When you first open the box, it’s also not apparent just how well built they are. The usual points of breakage, the headband and where it connects to the earcups, are solid. The headband uses plastic arches reinforced with aluminum branding and joined in the center with another thick aluminum plate. I flexed them out far past where anyone should and they never so much as creaked. The earcups are also joined with metal arms. At this price point, I wish the earcups themselves were also metal, but they feel solid and can surely take some abuse.
It’s also great to see that both the connection cable and microphone are detachable. This removes two other points of failure that would typically send you running out to buy a new headset. It also allows you to swap cables between USB and 3.5mm. With a low impedance of only 32 ohms, virtually anything should be able to drive the Elite’s powerful 50mm drivers. The USB connection gives them a bit more juice, though, which can be important in games when you’re listening for sounds in the distance.
The headrest also features a unique tensioning system. Initially, I mistook this as a way to adjust the size of the headset, but that’s actually covered by the self-adjusting band in the picture above. Instead, tensioners on both sides adjust the amount of clamping pressure, allowing you to fine tune the grip until it’s just right for you. I have a small head, so the lowest setting felt awful close to the highest setting, which was still tighter than most headsets I’ve reviewed, while still being comfortable (more on that in a second). For larger users, though, I could see this making a big difference and possibly even helping with noise isolation.

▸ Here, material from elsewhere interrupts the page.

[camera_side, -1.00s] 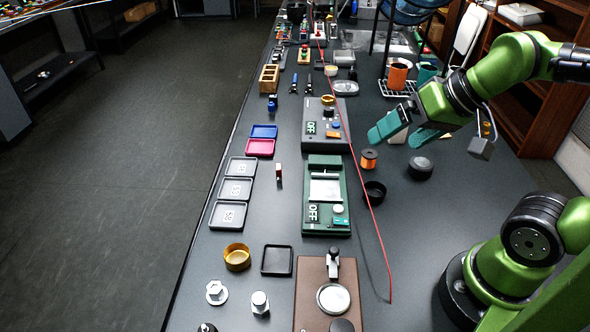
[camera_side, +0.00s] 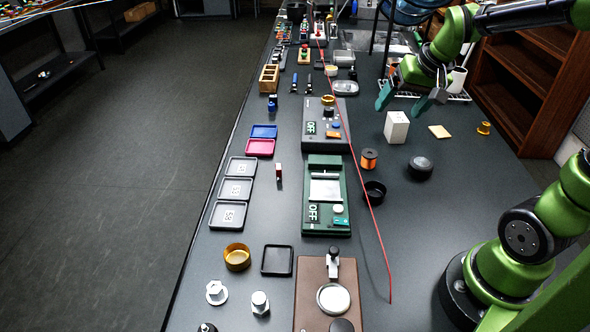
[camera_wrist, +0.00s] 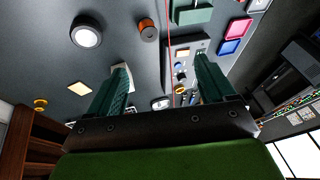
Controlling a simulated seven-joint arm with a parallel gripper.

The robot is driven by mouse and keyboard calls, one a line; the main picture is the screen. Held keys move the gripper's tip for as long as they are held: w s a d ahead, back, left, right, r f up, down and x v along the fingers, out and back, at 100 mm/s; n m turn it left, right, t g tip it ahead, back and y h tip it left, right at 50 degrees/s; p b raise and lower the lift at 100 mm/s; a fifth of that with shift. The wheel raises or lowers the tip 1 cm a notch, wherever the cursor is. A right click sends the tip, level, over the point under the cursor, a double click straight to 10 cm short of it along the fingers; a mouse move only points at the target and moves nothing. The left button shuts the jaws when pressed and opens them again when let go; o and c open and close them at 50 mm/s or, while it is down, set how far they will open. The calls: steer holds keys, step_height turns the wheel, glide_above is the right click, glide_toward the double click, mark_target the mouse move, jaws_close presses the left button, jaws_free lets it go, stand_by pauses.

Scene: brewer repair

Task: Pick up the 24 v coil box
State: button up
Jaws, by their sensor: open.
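A white upright box (camera_side: 396,128), the likely coil box, stands on the dark bench right of the grey unit. I cannot read any label on it. My gripper (camera_side: 407,102) is open and empty, above and behind the box in the side view, apart from it. In the wrist view my gripper (camera_wrist: 162,68) shows its two teal fingers spread wide. A pale part of the box (camera_wrist: 124,67) shows there at the left finger's tip, with most of it hidden behind that finger.
An orange spool (camera_side: 368,158), a black round knob (camera_side: 420,167) and a black ring (camera_side: 374,191) stand in front of the box. A beige square (camera_side: 439,132) and a brass piece (camera_side: 484,128) lie to its right. A grey unit (camera_side: 318,141) and a red cable (camera_side: 361,176) are left.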

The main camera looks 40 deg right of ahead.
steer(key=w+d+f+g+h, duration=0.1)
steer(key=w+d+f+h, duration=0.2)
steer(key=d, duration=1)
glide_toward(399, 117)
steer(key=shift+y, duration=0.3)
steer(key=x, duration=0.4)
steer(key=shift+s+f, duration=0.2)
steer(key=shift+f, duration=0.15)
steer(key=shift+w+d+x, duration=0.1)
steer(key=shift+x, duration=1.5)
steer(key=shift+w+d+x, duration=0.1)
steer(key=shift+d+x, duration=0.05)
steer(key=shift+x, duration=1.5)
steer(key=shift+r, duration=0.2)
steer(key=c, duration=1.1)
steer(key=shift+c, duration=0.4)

Before we get into sound, let’s take a second and talk about those Aerofit Ear Cushions. At a solid 1” thick each, they’re lush and made to seal right around your ear with the headset’s natural grippiness. And they do - these headphones are some of the most noise isolating I’ve come across. What makes them special, though, is that their memory foam is gel infused, giving them an extra silkiness when pressed and against your skin. They’re like a pillow, and I mean that literally: my actual pillow is a gel infused memory foam, precisely because it’s cool to the touch. The gel infusion also means they dissipate heat much better than a standard memory foam.
Turtle Beach also gave a massive gift to glasses wearers with this one. Built into the underside of each earcup is a little tab that, when tightened, creates small channels for the arms of your glasses.
All of this is for nothing if the sound doesn’t hold up, and it does. The signature here is warm but has a superb treble crack with gunshots. The low end is powerful and has a nice rumble as tank treads tear past or gas grenades clunk open in Battlefield 1. For music, they’re rich and fun, providing a well-rounded listening experience without any EQ tweaking.
Unlike the console editions of the Elite Pros, the PC version comes ready to deliver full DTS Headphone surround sound without the additional $199 Tactical Audio Controller add-on. Getting it up and running does require a separate driver from Turtle Beach’s support page, so out of the box, they’re stereo only. While surround sound definitely widens the soundstage, it also cuts the body right out from the sound. Here the EQ trickery of DTS undermines the otherwise stellar stereo audio sound and is best avoided if you want the best with these headphones.
Lastly, we come to the microphone. I was impressed by how clear it was and how effectively it cut out background noise and hiss. At the same time, it was a touch quieter than I would like, even when fully boosted. To get the best volume, it has to be positioned just so under your mouth, lest pops and sibilance cut through the windshield. Have a listen:
Overall, I was very impressed with the Turtle Beach Elite Pros. Despite having tried Turtle Beach headphones in stores and at friends’ houses, I never owned a pair for myself. I’d heard cautionary tales or major name gaming headsets being sold on name over quality, and that certainly isn’t the case here. The Elite Pros are well built and have fantastic stereo sound. Surround is less impressive, which is often the case, but it’s a nice option for users who want it. At $199, they aren’t cheap, but swing for the fences in what they deliver. With a few quibbles here and there, I’d say Turtle Beach has scored a hit.
- Excellent build quality and stereo sound
- Superb cushioning throughout
- They actually accommodate glasses wearers
- Nice home-or-tournament aesthetic
- Enabling surround sound cuts the body from the sound
- Mic is a little quiet
The product discussed in this article was provided by public relations for the purposes of review.